Few sectors illustrate this imperative more clearly than the financial sector, which has been transformed by a digital revolution. In 2017, BBVA attracted just 7 per cent of new customers through digital channels. Today it is more than two-thirds, with 80 per cent of sales occurring digitally. Banks’ growth no longer relies on bricks and mortar, but on the ability to innovate online. The pace of disruption will only accelerate, spearheaded by the dizzying advances of AI and other technologies.

The implications for my industry are clear. The sector is becoming increasingly competitive with digital challengers attracted by lower barriers to entry and the minimal cost for users to switch accounts. At the same time, banks must make larger investments in technology to ensure continuous service, and to withstand, respond and recover from digital disruptions and cyber attacks — as required by regulation in the EU from next January. To stay competitive, banks must spread these technology costs over a larger customer base.

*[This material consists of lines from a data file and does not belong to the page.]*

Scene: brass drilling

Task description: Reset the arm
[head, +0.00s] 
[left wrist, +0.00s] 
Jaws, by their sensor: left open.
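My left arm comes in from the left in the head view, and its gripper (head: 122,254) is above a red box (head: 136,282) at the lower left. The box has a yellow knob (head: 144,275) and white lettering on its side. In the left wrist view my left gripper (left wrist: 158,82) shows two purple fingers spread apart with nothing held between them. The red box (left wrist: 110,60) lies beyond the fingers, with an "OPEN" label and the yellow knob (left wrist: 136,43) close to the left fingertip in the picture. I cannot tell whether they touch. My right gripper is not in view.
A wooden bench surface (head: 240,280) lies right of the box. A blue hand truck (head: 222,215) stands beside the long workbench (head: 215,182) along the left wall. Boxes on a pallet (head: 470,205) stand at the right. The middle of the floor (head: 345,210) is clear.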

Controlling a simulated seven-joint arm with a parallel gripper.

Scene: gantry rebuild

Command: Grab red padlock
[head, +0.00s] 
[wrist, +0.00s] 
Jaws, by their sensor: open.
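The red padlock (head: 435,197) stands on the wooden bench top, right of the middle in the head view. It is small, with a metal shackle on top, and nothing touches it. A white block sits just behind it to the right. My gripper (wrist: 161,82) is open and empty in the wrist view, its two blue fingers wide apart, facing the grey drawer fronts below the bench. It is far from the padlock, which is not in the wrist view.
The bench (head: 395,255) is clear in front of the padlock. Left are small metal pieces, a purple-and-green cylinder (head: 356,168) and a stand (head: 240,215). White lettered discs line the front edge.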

Yet Europe has fallen behind. Despite the region’s economic size, no bank from the EU currently ranks in the top 25 globally by market capitalisation. Instead, the most valuable banks are based in the US and China (comparable markets in GDP size) and even in smaller economies such as India, Japan, Canada and Australia. In addition, competition is coming from outside the traditional banking industry, including from behemoth tech players. None of these giant disrupters are European.

While we await the completion of the planned banking union and the capital markets union in the EU, Europe needs larger banks now. Size matters because of the strong relationship between scale, banking profitability, the capacity to invest in technology and innovation, and the ability to finance the real economy to support GDP growth. Larger, stronger and more efficient banks are more likely to provide capital to companies and major projects, or to invest in managing complex risks in an uncertain, multipolar world. Not only can larger lenders expand bank finance across borders, but they can more actively contribute to developing crucial alternative funding sources, such as markets for securitisation, equities and bond finance. 

As European Commission President Ursula von der Leyen made clear recently, Europe needs to support companies scaling up in global markets to meet ambitious decarbonisation goals. Bigger balance sheets are the only way to effectively fund the more than €700bn that the commission estimates will be required annually for Europe to meet its long-term climate targets. At the same time, companies also need to invest in emerging technologies that will determine whether Europe becomes a leader, or remains a laggard, in the digital revolution. 

So what stands in the way? As banks make their M&A moves, authorities must expedite and remove barriers to internal consolidation and cross-border deals. This is the only way to scale up the continent’s lenders and their financial firepower at pace. 

To be clear, advocating for easier tie-ups and the elimination of national obstacles is not a call for loosening competition rules or reducing regulation. Preserving effective competition is essential. Indeed, consolidation among traditional banks should actually enhance competition by strengthening lenders’ ability to compete globally, and to provide more financing and better services to clients.

In the end, it comes down to choices. If we want European companies to generate the jobs and resources needed to underpin the region’s social model, then Europe needs banks with the scale and capabilities to fund them. The alternative is lower investment, an erosion of productivity, and ultimately, declining living standards as Europe loses ground to other regions. Therefore, the most pressing regulatory risk no longer is that banks might be “too big to fail” but “too small to deliver” — lacking the scale needed to compete and power Europe’s future. Will we act swiftly to seize this opportunity or will we fall further behind?